[Data records]
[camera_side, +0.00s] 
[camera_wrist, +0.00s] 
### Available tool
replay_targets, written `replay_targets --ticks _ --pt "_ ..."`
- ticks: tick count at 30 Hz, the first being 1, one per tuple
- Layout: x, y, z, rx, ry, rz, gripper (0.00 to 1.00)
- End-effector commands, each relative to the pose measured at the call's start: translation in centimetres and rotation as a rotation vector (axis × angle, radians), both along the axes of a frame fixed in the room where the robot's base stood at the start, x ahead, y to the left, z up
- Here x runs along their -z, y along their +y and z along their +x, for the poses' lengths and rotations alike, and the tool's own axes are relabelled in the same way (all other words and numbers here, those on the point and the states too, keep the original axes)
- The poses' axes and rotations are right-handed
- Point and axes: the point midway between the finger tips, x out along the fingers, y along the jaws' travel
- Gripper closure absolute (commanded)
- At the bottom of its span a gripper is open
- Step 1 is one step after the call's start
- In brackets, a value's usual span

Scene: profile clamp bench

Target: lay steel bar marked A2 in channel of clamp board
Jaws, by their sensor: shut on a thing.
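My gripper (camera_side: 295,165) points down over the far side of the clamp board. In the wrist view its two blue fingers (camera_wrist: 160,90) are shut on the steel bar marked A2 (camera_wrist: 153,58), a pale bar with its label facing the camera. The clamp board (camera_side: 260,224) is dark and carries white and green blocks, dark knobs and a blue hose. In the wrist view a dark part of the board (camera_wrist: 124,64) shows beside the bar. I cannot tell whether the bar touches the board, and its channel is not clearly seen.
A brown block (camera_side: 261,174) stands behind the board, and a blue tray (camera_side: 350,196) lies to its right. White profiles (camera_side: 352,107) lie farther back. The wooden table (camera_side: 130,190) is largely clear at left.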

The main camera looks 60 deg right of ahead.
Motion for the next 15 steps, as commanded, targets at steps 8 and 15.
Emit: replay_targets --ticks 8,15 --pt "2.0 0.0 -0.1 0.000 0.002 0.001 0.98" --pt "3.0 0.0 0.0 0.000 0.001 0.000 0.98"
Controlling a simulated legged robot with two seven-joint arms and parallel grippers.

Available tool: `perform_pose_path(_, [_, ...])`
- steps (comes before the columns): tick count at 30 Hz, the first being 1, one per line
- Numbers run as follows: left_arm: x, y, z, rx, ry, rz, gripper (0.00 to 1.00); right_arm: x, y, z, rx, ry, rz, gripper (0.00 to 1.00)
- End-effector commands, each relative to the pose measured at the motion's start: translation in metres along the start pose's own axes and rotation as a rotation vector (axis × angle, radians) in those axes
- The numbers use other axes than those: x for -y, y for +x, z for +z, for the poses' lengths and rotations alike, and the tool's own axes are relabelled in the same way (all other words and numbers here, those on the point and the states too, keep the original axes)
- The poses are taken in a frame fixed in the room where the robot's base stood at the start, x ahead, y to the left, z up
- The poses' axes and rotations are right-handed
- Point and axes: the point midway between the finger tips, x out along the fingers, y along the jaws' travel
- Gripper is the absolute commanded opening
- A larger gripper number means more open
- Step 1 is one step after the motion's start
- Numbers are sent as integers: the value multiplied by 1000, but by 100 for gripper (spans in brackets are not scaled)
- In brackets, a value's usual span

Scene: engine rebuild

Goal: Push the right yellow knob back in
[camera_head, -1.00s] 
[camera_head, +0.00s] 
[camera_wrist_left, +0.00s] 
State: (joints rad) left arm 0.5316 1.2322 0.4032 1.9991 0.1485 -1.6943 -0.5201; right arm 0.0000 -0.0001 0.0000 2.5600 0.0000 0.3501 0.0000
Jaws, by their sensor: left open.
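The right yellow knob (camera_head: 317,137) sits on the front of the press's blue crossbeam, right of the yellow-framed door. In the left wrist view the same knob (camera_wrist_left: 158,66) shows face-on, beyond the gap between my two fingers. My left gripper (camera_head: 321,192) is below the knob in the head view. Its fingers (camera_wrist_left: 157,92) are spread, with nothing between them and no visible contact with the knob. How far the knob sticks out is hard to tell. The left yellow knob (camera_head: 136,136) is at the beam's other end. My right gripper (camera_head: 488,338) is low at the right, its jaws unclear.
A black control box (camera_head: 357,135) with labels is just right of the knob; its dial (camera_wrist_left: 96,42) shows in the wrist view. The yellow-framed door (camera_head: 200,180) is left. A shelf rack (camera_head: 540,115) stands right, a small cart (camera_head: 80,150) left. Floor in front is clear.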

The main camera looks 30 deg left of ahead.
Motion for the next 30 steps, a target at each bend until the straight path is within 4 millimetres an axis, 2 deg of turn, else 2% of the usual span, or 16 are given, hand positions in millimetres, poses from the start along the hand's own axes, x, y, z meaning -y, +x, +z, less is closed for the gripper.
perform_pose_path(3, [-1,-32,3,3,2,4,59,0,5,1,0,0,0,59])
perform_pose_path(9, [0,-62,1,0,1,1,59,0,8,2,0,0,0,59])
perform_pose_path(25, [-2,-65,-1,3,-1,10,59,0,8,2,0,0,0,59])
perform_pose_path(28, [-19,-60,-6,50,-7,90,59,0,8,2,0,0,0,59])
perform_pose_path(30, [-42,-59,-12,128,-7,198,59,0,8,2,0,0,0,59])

*GIVEN EXERCISE*: Print every record above exactly as written.

*ANSWER FOR THE TASK*:
[camera_side, +0.00s] 
[camera_wrist, +0.00s] 
### Available tool
replay_targets, written `replay_targets --ticks _ --pt "_ ..."`
- ticks: tick count at 30 Hz, the first being 1, one per tuple
- Layout: x, y, z, rx, ry, rz, gripper (0.00 to 1.00)
- End-effector commands, each relative to the pose measured at the call's start: translation in centimetres and rotation as a rotation vector (axis × angle, radians), both along the axes of a frame fixed in the room where the robot's base stood at the start, x ahead, y to the left, z up
- Here x runs along their -z, y along their +y and z along their +x, for the poses' lengths and rotations alike, and the tool's own axes are relabelled in the same way (all other words and numbers here, those on the point and the states too, keep the original axes)
- The poses' axes and rotations are right-handed
- Point and axes: the point midway between the finger tips, x out along the fingers, y along the jaws' travel
- Gripper closure absolute (commanded)
- At the bottom of its span a gripper is open
- Step 1 is one step after the call's start
- In brackets, a value's usual span

Scene: profile clamp bench

Target: lay steel bar marked A2 in channel of clamp board
Jaws, by their sensor: shut on a thing.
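My gripper (camera_side: 295,165) points down over the far side of the clamp board. In the wrist view its two blue fingers (camera_wrist: 160,90) are shut on the steel bar marked A2 (camera_wrist: 153,58), a pale bar with its label facing the camera. The clamp board (camera_side: 260,224) is dark and carries white and green blocks, dark knobs and a blue hose. In the wrist view a dark part of the board (camera_wrist: 124,64) shows beside the bar. I cannot tell whether the bar touches the board, and its channel is not clearly seen.
A brown block (camera_side: 261,174) stands behind the board, and a blue tray (camera_side: 350,196) lies to its right. White profiles (camera_side: 352,107) lie farther back. The wooden table (camera_side: 130,190) is largely clear at left.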

The main camera looks 60 deg right of ahead.
Motion for the next 15 steps, as commanded, targets at steps 8 and 15.
Emit: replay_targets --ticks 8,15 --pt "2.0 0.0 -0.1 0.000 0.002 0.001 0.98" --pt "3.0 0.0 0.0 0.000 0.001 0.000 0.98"
Controlling a simulated legged robot with two seven-joint arms and parallel grippers.

Available tool: `perform_pose_path(_, [_, ...])`
- steps (comes before the columns): tick count at 30 Hz, the first being 1, one per line
- Numbers run as follows: left_arm: x, y, z, rx, ry, rz, gripper (0.00 to 1.00); right_arm: x, y, z, rx, ry, rz, gripper (0.00 to 1.00)
- End-effector commands, each relative to the pose measured at the motion's start: translation in metres along the start pose's own axes and rotation as a rotation vector (axis × angle, radians) in those axes
- The numbers use other axes than those: x for -y, y for +x, z for +z, for the poses' lengths and rotations alike, and the tool's own axes are relabelled in the same way (all other words and numbers here, those on the point and the states too, keep the original axes)
- The poses are taken in a frame fixed in the room where the robot's base stood at the start, x ahead, y to the left, z up
- The poses' axes and rotations are right-handed
- Point and axes: the point midway between the finger tips, x out along the fingers, y along the jaws' travel
- Gripper is the absolute commanded opening
- A larger gripper number means more open
- Step 1 is one step after the motion's start
- Numbers are sent as integers: the value multiplied by 1000, but by 100 for gripper (spans in brackets are not scaled)
- In brackets, a value's usual span

Scene: engine rebuild

Goal: Push the right yellow knob back in
[camera_head, -1.00s] 
[camera_head, +0.00s] 
[camera_wrist_left, +0.00s] 
State: (joints rad) left arm 0.5316 1.2322 0.4032 1.9991 0.1485 -1.6943 -0.5201; right arm 0.0000 -0.0001 0.0000 2.5600 0.0000 0.3501 0.0000
Jaws, by their sensor: left open.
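The right yellow knob (camera_head: 317,137) sits on the front of the press's blue crossbeam, right of the yellow-framed door. In the left wrist view the same knob (camera_wrist_left: 158,66) shows face-on, beyond the gap between my two fingers. My left gripper (camera_head: 321,192) is below the knob in the head view. Its fingers (camera_wrist_left: 157,92) are spread, with nothing between them and no visible contact with the knob. How far the knob sticks out is hard to tell. The left yellow knob (camera_head: 136,136) is at the beam's other end. My right gripper (camera_head: 488,338) is low at the right, its jaws unclear.
A black control box (camera_head: 357,135) with labels is just right of the knob; its dial (camera_wrist_left: 96,42) shows in the wrist view. The yellow-framed door (camera_head: 200,180) is left. A shelf rack (camera_head: 540,115) stands right, a small cart (camera_head: 80,150) left. Floor in front is clear.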

The main camera looks 30 deg left of ahead.
Motion for the next 30 steps, a target at each bend until the straight path is within 4 millimetres an axis, 2 deg of turn, else 2% of the usual span, or 16 are given, hand positions in millimetres, poses from the start along the hand's own axes, x, y, z meaning -y, +x, +z, less is closed for the gripper.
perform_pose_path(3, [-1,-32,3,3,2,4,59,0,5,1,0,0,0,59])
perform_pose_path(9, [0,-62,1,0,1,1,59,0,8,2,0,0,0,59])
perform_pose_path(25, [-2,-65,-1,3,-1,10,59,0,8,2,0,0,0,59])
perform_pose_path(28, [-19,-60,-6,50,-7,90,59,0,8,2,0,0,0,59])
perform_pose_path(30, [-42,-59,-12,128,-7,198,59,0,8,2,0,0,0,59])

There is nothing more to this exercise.